Prekäre Beschäftigungsverhältnisse

Die Nachwuchsqualifizierung und -förderung erweist sich in Deutschland als prekär. So ergibt sich bei der Planbarkeit der akademischen Karriere ein unsichtbarer Flaschenhals auf der Karriereleiter hin zur Professur. Seit 2000 erhöhte sich die Zahl des wissenschaftlichen Nachwuchses um 76 %, die der Professoren jedoch nur um 21 % [1]. Befeuert wurde diese Entwicklung außerdem durch das 2007 eingeführte Wissenschaftszeitvertragsgesetz (WissZeitVG). Es sollte dazu dienen, wissenschaftlichen Nachwuchs – nach einer begrenzten Qualifikationsphase – schnell in feste Arbeitsverhältnisse zu überführen und nicht dauerhaft in zeitlich begrenzten Drittmittelprojekten zu beschäftigen. Faktisch ist jedoch das Gegenteil eingetreten: Permanente Stellen an Hochschulen und Universitäten wurden massiv abgebaut. Die Vertragslaufzeiten für wissenschaftliche Mitarbeitende werden immer kürzer. Teilweise werden nur Teilzeitverträge angeboten. Von einigen Hochschulen wird die Regelung derart streng ausgelegt, dass generell nach 12 Jahren Schluss ist, unabhängig davon, ob es sich um eine Drittmittelstelle handelt. Wie viele und welche Hochschulen dieser Auslegung folgen, ist nicht mit Statistiken hinterlegt. Dies ist für die Betroffenen aber umso problematischer, da diese gezwungenen Karriereenden dem Forschenden in jungen Jahren oft nicht bewusst sind. Die Fristenregelung führt aktuell in der Mehrheit der Fälle dazu, dass wissenschaftliche Mitarbeitende im Mittelbau ihre Stellen in Forschung und Lehre mittel- bis langfristig dauerhaft aufgeben müssen.

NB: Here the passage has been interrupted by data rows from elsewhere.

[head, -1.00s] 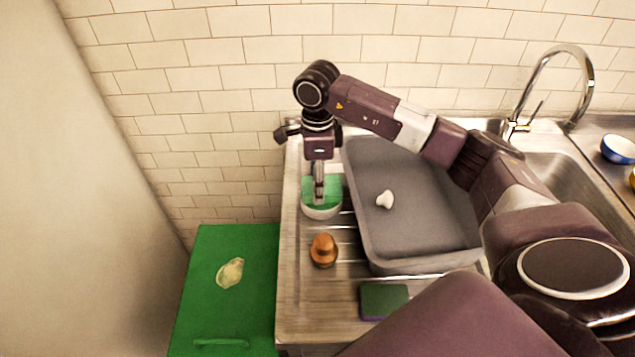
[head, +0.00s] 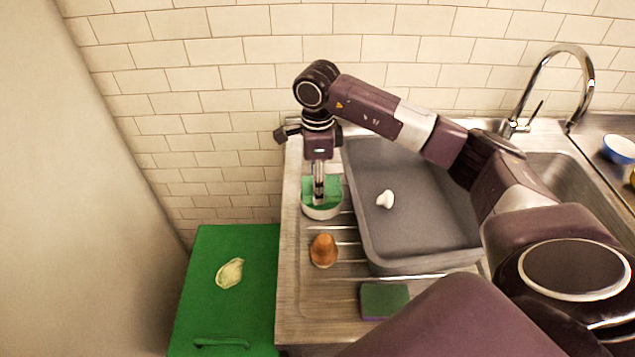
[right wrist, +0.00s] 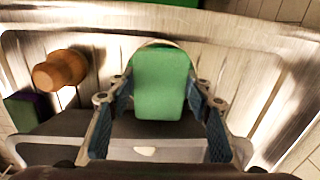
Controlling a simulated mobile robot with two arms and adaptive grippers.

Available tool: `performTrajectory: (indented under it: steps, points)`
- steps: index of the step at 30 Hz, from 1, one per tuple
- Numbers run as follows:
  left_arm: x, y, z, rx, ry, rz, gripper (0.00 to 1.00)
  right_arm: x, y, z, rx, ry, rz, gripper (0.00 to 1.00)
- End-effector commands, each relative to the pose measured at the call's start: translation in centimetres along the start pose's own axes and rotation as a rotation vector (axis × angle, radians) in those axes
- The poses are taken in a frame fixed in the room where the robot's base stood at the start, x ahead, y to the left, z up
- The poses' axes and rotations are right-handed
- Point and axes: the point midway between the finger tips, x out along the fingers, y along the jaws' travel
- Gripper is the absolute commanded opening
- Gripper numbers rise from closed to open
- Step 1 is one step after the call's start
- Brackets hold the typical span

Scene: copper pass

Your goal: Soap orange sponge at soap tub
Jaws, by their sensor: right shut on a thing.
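My right gripper (head: 318,196) points straight down at the white round soap tub (head: 321,213) on the ribbed drainboard. It is shut on a sponge with a green face (head: 334,190); no orange side shows. In the right wrist view the sponge (right wrist: 160,85) sits between the two fingers (right wrist: 161,115), with the tub's pale rim (right wrist: 160,43) just behind it. The sponge appears at or inside the tub's mouth; whether it touches the soap is hidden. My left gripper is out of view.
A grey basin (head: 410,255) with a small white knob-like piece (head: 385,199) stands right of the tub. An orange-brown wooden object (head: 323,250) and a green-and-purple sponge (head: 384,300) lie nearer. A green cabinet (head: 225,310) is at left, the faucet (head: 545,75) at right.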

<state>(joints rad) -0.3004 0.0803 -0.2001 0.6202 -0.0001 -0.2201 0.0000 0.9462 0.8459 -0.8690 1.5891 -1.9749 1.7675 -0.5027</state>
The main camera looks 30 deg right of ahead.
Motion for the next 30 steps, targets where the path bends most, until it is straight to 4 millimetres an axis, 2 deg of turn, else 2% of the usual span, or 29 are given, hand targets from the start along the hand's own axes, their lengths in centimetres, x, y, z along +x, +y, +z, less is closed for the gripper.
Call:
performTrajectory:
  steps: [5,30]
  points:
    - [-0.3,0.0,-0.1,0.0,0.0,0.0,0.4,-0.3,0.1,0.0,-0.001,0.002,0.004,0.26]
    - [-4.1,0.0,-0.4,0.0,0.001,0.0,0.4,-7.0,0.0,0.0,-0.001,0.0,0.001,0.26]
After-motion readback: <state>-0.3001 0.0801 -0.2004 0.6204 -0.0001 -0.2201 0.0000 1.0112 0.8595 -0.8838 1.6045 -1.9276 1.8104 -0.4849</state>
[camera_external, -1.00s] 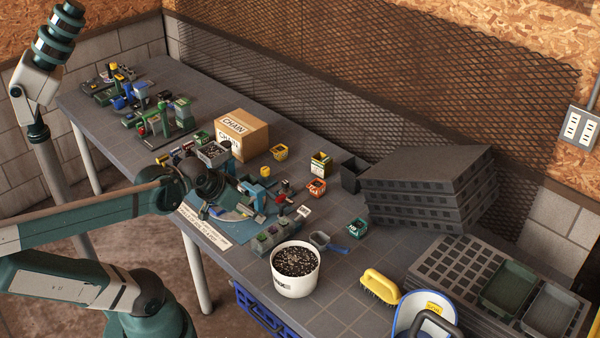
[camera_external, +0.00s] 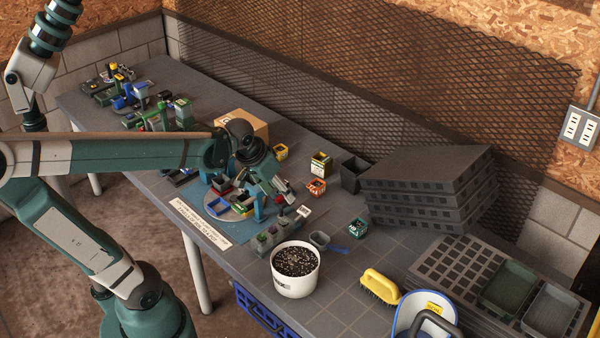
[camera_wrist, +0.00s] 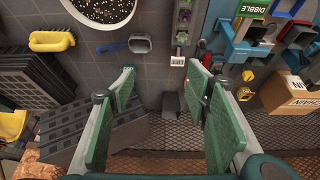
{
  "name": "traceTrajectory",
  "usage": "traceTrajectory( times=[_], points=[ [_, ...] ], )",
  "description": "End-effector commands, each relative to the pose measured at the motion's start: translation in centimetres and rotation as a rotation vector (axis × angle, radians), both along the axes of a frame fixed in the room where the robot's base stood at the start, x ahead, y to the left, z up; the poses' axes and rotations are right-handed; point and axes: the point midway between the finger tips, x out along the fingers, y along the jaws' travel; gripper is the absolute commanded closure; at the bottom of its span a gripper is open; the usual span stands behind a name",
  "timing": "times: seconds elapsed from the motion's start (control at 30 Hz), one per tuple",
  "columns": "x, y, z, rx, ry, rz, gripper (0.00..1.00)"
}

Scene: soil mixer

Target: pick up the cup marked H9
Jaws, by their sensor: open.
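A small dark green cup (camera_external: 357,228) with a pale label stands on the bench right of centre in the external view. The label looks like H9, but is very small. My gripper (camera_external: 284,192) is above the bench, to the left of this cup and apart from it. In the wrist view my gripper (camera_wrist: 165,84) has its two green fingers spread wide with nothing between them. I cannot make out the H9 cup in the wrist view; the left finger may hide it.
An orange cup (camera_external: 316,187) and a yellow-and-dark cup (camera_external: 320,163) stand nearby, with a black pot (camera_external: 353,174) behind. A soil bucket (camera_external: 295,281), grey scoop (camera_external: 320,240) and yellow brush (camera_external: 380,286) are nearer. Stacked dark trays (camera_external: 425,190) rise at right.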

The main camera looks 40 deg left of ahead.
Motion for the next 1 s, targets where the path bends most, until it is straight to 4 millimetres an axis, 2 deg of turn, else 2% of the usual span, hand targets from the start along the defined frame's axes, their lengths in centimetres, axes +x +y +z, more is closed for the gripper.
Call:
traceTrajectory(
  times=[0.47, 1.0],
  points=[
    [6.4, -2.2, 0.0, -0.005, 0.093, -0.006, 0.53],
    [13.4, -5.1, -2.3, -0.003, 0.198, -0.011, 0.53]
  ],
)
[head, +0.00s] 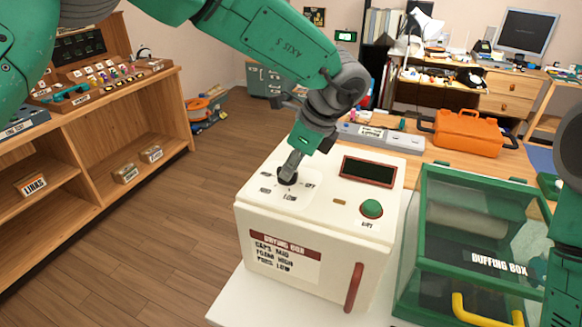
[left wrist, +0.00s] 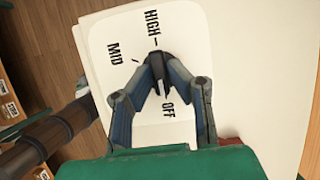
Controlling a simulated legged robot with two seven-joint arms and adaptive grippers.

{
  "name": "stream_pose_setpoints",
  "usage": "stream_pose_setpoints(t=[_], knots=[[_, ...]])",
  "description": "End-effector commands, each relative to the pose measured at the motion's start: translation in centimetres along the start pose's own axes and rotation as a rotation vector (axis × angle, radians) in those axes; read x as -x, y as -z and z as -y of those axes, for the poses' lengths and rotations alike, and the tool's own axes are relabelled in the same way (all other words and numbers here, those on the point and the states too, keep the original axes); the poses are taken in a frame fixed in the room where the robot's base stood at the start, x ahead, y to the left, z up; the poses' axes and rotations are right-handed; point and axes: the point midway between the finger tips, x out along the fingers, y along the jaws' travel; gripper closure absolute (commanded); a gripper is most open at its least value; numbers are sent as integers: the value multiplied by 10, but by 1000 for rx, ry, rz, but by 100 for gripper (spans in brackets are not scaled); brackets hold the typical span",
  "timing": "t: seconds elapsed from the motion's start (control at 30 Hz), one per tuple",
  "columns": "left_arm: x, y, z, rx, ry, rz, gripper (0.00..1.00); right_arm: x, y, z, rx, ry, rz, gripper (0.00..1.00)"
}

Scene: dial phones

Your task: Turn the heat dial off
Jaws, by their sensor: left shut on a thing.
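In the left wrist view the dial (left wrist: 157,60) sits between the HIGH, MID and OFF labels. My left gripper (head: 291,170) comes down from above and is shut on the dial; its fingers (left wrist: 158,75) close around it in the wrist view. A pale mark shows between the fingers, towards OFF, but the dial's exact setting is partly hidden. My right gripper is out of view.
A green button (head: 372,208) and a dark display (head: 369,171) are on the box top. A red handle (head: 354,287) is on its front. A green-framed buffing box (head: 470,215) stands close on the right. An orange case (head: 468,131) lies behind.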

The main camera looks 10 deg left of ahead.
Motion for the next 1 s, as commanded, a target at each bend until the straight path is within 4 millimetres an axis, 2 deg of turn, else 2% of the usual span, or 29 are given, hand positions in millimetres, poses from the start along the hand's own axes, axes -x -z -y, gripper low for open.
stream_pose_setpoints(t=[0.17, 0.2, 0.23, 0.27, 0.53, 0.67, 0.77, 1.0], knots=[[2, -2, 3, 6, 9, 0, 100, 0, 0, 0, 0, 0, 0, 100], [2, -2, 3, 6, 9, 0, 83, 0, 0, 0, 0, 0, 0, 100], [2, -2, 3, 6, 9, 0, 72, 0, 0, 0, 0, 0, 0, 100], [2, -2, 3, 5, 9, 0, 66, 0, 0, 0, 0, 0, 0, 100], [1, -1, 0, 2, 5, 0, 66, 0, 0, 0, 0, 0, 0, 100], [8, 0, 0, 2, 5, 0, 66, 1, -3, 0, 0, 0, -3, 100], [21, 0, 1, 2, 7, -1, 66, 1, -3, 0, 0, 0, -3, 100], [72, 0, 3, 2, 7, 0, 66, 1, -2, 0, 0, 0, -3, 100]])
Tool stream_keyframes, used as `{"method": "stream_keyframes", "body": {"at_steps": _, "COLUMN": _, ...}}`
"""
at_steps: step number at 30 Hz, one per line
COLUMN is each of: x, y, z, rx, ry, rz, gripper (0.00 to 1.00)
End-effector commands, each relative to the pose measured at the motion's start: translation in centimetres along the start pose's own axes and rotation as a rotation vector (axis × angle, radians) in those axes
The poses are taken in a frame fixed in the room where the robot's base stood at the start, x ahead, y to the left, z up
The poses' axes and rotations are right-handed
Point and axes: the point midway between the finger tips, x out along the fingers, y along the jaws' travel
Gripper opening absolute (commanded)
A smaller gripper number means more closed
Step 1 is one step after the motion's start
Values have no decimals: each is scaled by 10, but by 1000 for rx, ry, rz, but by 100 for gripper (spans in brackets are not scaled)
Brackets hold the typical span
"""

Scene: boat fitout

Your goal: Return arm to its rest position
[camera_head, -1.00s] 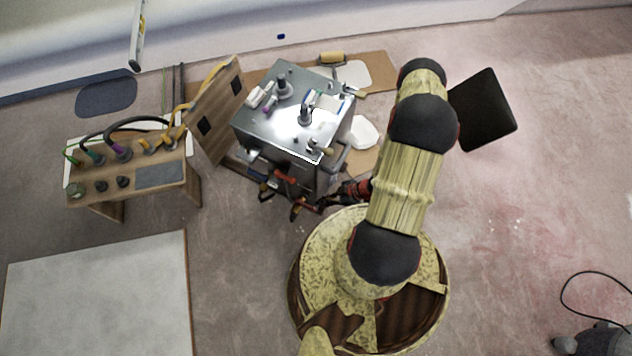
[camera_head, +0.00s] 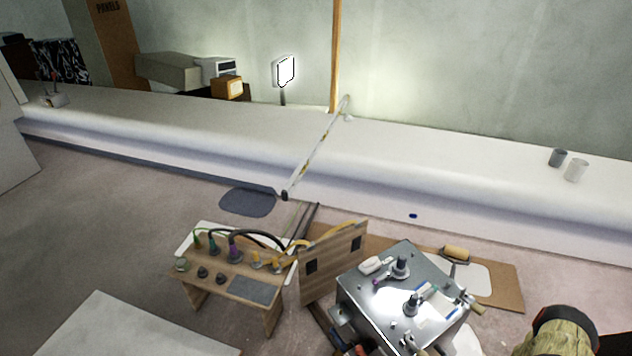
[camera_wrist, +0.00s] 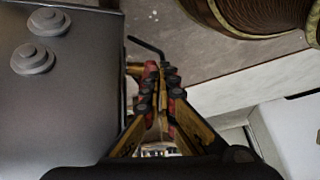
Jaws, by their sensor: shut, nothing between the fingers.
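My gripper (camera_wrist: 160,82) shows in the wrist view with its orange and red fingers closed together and nothing held between them. A thin black bent rod (camera_wrist: 146,46) shows just beyond the fingertips; I cannot tell what it belongs to. A grey metal surface with two round stepped knobs (camera_wrist: 36,57) lies left of the fingers. My gripper cannot be made out clearly there.
A metal cabinet (camera_head: 365,308) with tools on top stands at the lower middle. A wooden bench (camera_head: 208,285) with cables and an upright board (camera_head: 336,266) stand left of it. A long white hull-like ledge (camera_head: 425,160) runs behind. Open floor (camera_head: 90,210) lies left.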

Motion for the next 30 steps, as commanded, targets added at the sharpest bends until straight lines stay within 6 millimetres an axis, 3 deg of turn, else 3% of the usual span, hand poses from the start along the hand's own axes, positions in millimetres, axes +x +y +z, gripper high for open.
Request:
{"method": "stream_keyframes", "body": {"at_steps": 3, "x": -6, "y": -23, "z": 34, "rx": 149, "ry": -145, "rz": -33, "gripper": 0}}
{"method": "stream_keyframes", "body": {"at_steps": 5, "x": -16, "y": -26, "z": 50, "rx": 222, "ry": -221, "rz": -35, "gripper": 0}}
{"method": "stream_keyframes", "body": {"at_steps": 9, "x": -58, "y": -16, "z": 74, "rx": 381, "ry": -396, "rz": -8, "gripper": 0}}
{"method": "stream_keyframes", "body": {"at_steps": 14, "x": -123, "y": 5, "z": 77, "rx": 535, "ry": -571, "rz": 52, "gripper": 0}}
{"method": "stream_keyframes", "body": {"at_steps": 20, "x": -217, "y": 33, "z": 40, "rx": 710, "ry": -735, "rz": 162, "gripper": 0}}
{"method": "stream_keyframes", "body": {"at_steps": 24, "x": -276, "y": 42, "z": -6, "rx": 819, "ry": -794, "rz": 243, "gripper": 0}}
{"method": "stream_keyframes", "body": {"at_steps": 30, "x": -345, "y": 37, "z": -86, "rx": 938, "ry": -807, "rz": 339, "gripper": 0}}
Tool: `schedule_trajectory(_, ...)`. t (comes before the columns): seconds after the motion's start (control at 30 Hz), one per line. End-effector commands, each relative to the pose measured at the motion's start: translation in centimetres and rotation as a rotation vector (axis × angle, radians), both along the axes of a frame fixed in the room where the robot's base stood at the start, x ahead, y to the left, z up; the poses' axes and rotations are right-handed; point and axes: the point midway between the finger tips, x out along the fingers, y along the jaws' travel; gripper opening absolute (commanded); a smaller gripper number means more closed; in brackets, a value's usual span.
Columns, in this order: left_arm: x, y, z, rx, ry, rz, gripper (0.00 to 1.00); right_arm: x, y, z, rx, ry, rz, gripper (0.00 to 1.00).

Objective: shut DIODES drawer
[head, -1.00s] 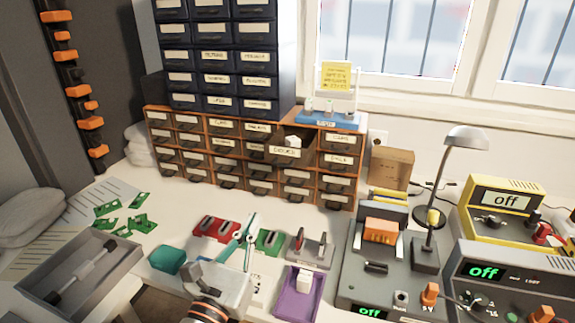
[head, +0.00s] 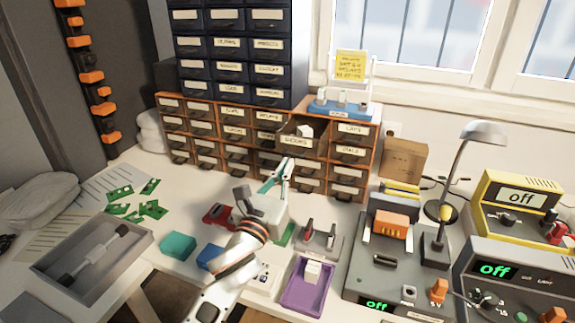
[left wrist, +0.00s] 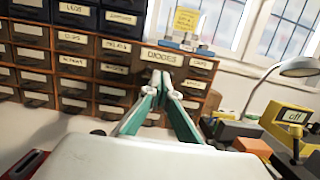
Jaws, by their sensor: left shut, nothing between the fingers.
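The DIODES drawer (head: 295,142) stands pulled out of the brown and orange drawer cabinet (head: 376,158). A small white item (head: 305,131) shows in its open top. My left gripper (head: 284,167) is shut and empty, its teal fingers just below and in front of the drawer in the head view. In the left wrist view the closed fingertips (left wrist: 160,78) point at the lower part of the DIODES drawer front (left wrist: 160,57), close to it; I cannot tell whether they touch. My right gripper is not in view.
A dark blue drawer cabinet (head: 230,45) stands above the brown one. A blue stand (head: 340,110) with a yellow note sits on top. The bench holds a grey tray (head: 90,258), a purple tray (head: 306,285), a desk lamp (head: 484,132) and instruments reading off (head: 495,269).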

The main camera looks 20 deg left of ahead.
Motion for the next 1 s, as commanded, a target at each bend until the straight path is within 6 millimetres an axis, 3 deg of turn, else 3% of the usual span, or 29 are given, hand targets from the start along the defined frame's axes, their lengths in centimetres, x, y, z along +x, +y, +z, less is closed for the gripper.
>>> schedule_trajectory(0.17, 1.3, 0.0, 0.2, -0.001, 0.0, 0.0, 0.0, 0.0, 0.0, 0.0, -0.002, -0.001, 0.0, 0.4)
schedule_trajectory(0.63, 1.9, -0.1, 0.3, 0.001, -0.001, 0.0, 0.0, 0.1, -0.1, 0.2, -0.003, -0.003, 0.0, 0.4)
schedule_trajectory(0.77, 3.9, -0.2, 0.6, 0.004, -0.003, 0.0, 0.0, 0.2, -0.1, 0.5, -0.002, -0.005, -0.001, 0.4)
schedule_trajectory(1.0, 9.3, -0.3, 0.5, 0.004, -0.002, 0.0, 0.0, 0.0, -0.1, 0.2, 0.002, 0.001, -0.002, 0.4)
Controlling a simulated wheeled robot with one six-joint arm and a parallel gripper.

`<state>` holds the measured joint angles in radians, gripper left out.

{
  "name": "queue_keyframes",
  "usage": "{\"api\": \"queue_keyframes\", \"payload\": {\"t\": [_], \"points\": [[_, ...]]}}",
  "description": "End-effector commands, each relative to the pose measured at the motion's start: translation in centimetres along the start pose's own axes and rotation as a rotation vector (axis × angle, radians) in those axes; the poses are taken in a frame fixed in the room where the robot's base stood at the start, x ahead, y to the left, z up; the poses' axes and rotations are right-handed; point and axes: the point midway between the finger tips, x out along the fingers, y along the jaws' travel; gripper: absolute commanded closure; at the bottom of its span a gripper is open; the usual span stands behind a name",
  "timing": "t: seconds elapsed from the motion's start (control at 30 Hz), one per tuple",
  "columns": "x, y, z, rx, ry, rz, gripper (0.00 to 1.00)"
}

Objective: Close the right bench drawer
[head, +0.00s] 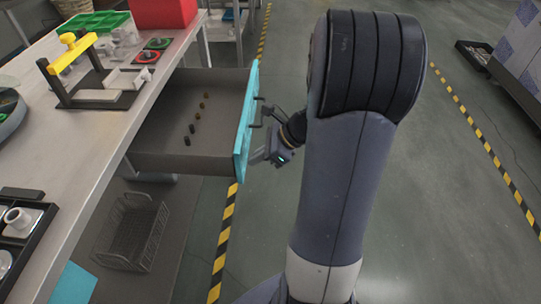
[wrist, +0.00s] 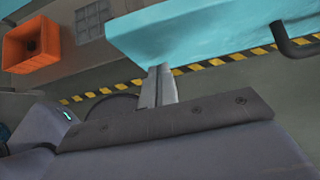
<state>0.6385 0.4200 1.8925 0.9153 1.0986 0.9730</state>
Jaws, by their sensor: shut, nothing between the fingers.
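The right bench drawer (head: 190,120) is pulled out from under the bench, in the middle left of the head view. It has grey walls and a turquoise front (head: 246,122). A dark handle (head: 257,112) is on that front. Several small dark pieces lie in a row inside the drawer. My gripper (head: 262,157) is at the outer face of the front, near its lower end in the picture. In the wrist view my shut fingers (wrist: 159,78) reach toward the turquoise front (wrist: 190,30); whether they touch it is unclear. Part of the gripper is hidden behind my arm.
The bench top (head: 110,125) carries a yellow-handled fixture (head: 75,52), a red bin (head: 163,10) and a green tray (head: 95,22). A wire basket (head: 133,230) stands on the floor below the drawer. Floor right of the drawer is clear, with striped tape.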

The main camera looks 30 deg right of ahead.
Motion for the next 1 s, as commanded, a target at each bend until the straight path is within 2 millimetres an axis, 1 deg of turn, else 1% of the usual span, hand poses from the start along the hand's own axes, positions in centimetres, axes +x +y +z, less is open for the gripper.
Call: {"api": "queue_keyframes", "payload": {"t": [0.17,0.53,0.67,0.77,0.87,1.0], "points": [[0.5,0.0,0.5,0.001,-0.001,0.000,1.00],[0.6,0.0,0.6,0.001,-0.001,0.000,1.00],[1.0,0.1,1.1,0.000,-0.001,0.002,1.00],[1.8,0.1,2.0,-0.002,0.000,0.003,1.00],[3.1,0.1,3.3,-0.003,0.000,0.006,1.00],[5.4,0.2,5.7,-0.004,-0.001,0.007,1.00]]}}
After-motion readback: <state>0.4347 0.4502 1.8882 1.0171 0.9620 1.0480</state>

Unzureichende Vereinbarkeit von Beruf und Familie

Die Vereinbarkeit von Familie und akademischer Karriere ist nach wie vor schwierig; die unsichere Perspektive einer akademischen Karriere sowie die beschriebenen Arbeits- und Beschäftigungsbedingungen führen zu einer Benachteiligung insbesondere von Wissenschaftlerinnen. So sind 49 % der wissenschaftlichen Mitarbeiterinnen und 42 % der wissenschaftlichen Mitarbeiter an Universitäten endgültig kinderlos – bei altersgleichen Hochschulabsolventinnen und -absolventen liegt dieser Wert bei geschätzten 25 %. Ebenso ist mit fortschreitender Karrierestufe ein abnehmender Frauenanteil in der Wissenschaft zu verzeichnen [1]. Durch die lange Dauer der Promotion an Hochschulen ist eine Verschiebung der Familienplanung auf die Zeit nach der Promotion keine adäquate Alternative. Gleichzeitig wirken sich die langen Promotionsverfahren sowohl bei Wissenschaftlerinnen als auch bei Wissenschaftlern nachteilig auf die Berufschancen in der freien Wirtschaft aus. Maßnahmen, wie sie familienfreundliche Hochschulen, berufundfamilie [2] und GESIS [3] anstreben, sind ein wichtiger Schritt in die richtige Richtung.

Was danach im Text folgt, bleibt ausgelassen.